Required task: Repeat exactly the lines running from the line that contains "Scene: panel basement" to the line that contains "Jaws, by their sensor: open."; include both ends and add nothing.

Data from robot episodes
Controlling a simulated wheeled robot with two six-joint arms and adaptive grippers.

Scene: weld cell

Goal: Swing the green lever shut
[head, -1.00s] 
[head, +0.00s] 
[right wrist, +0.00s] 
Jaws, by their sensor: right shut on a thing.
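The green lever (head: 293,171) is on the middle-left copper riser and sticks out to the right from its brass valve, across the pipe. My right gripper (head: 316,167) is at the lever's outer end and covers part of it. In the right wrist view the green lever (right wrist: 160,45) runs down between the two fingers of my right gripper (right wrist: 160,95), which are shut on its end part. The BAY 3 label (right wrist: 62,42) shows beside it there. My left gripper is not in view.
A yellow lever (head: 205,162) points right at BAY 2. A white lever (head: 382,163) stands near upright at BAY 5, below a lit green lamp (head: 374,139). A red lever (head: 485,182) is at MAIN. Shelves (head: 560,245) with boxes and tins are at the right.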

...

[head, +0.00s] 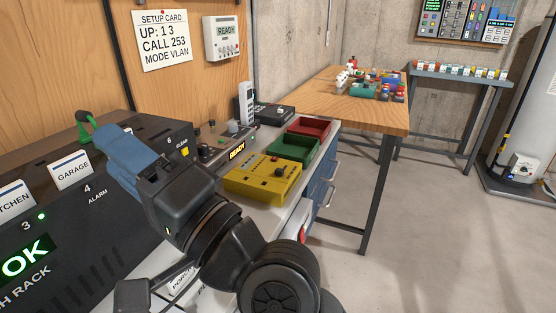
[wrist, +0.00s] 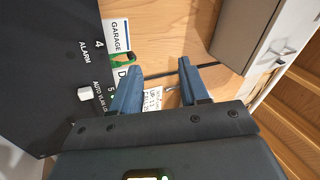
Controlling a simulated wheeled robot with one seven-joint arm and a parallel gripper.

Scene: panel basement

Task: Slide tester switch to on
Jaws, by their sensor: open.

Task solution:
Scene: panel basement

Task: Slide tester switch to on
Jaws, by their sensor: open.

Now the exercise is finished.